It is a very clear and subjective test. If something gives offence to somebody, the test is their judgment about its impact on them, their beliefs and their attitudes. That is a clear test. The tests that the hon. Gentleman suggests mean that we should have to conduct a theological test about whether something conflicts specifically with Christian beliefs; and there is another test about the strength of the belief and how many people hold it.

Although I do not deny that the hon. Gentleman's intentions are honourable, by trying to define the precise point at which we draw the line and strike a balance, his definition and way of tackling the matter would add complexity to groups that are not geared up to deal with complexity. That is the point. If we were discussing major global institutions that have the capacity to deal with such things, that would be fine. However, we are often discussing small groups that provide services to local communities and groups. We have to respect that. Although we want to bear down on discrimination wherever it is, we have to respect the practical nature of some organisations.

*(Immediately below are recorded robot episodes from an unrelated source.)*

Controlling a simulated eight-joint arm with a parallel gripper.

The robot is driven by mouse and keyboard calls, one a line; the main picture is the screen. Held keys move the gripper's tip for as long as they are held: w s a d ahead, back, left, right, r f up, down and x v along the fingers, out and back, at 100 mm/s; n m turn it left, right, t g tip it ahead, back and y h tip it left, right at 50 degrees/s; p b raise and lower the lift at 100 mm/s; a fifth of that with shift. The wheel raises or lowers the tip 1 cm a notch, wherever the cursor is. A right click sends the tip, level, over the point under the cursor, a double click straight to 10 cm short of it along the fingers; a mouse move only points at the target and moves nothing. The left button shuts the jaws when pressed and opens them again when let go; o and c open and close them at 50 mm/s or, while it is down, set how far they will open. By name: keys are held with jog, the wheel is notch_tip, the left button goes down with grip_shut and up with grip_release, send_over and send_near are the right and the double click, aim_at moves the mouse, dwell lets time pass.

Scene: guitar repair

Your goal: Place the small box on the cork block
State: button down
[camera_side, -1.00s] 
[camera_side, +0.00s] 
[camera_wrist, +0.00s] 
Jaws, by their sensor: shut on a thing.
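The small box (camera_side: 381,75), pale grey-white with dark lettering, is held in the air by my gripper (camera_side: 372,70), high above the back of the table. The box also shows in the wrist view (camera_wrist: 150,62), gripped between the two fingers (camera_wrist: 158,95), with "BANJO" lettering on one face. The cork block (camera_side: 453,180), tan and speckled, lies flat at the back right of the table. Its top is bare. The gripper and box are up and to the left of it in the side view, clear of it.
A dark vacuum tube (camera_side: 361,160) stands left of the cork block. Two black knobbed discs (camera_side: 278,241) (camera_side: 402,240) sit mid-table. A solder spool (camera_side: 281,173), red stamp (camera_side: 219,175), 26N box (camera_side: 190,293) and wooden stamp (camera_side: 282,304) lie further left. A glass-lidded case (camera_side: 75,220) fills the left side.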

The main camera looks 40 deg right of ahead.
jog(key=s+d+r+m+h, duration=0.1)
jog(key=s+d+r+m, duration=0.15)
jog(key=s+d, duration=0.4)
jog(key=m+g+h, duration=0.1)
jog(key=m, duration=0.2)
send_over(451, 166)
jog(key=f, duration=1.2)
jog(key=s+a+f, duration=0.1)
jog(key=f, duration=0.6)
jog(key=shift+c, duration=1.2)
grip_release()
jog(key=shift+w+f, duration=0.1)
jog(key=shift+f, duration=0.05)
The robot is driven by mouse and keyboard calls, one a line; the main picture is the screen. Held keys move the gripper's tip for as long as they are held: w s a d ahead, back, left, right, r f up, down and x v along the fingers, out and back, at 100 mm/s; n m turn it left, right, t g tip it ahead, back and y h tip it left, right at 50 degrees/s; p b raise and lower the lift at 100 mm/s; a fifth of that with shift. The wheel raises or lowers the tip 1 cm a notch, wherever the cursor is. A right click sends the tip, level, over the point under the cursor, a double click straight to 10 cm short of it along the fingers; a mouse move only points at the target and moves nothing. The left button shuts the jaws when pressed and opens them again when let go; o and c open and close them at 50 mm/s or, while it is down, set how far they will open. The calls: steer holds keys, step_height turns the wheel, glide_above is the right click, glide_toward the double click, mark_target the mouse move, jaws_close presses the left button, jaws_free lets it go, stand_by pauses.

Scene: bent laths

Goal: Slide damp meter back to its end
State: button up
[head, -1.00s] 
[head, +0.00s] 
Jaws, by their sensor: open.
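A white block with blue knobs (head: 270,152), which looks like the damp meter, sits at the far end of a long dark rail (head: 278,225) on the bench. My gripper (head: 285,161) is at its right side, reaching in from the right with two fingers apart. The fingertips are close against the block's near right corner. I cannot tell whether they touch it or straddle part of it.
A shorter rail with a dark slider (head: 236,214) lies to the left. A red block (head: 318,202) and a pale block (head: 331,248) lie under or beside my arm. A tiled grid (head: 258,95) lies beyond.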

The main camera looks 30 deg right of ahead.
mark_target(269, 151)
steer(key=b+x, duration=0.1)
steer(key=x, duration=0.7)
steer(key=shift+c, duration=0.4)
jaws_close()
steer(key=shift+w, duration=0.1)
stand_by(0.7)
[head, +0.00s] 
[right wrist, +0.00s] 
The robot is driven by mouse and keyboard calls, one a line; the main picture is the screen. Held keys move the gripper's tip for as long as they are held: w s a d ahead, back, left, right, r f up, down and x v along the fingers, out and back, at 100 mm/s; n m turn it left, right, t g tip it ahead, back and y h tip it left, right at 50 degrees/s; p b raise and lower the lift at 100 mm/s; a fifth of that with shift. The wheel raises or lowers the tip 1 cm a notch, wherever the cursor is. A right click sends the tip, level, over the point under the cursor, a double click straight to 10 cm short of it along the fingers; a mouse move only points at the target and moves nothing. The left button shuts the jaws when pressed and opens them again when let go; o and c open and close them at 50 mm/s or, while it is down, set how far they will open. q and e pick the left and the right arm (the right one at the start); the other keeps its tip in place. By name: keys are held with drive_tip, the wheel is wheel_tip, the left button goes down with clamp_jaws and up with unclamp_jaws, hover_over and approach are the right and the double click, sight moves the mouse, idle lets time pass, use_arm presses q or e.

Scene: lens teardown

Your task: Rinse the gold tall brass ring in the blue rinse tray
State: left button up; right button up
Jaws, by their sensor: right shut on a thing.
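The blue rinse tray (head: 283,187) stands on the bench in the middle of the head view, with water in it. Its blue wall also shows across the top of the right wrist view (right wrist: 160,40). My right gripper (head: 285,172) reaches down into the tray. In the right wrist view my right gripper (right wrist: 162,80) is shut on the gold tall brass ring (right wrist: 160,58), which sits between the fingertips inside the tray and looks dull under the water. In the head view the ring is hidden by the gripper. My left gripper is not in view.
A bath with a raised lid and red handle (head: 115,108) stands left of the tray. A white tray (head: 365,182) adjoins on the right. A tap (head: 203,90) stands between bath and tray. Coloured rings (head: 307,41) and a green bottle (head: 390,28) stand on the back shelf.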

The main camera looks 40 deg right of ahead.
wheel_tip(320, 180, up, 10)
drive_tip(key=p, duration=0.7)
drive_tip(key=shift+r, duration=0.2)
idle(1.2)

The wording that the hon. Member for Beaconsfield has asked the Committee to consider in amendment No. 128 would add complexity by its reference to principles and practices. Amendment No. 129 refers to conforming to the religion or belief of people connected to the institution. Again, that would add complexity and could muddy the waters somewhat. The wording of that amendment is unclear particularly because in the case of many institutions the religion or beliefs of some of the people connected to them are different from those of the institution. The existing words make it explicitly clear that the religion or belief of the institution is the key element, not that of any   person connected with it. I realise that there are different views and that we are teasing out the issue together, but the settled position currently reflected in the Bill makes the test simple, straightforward and practical. That test honours the principles that we are defending as well as the practicality of making the measure work.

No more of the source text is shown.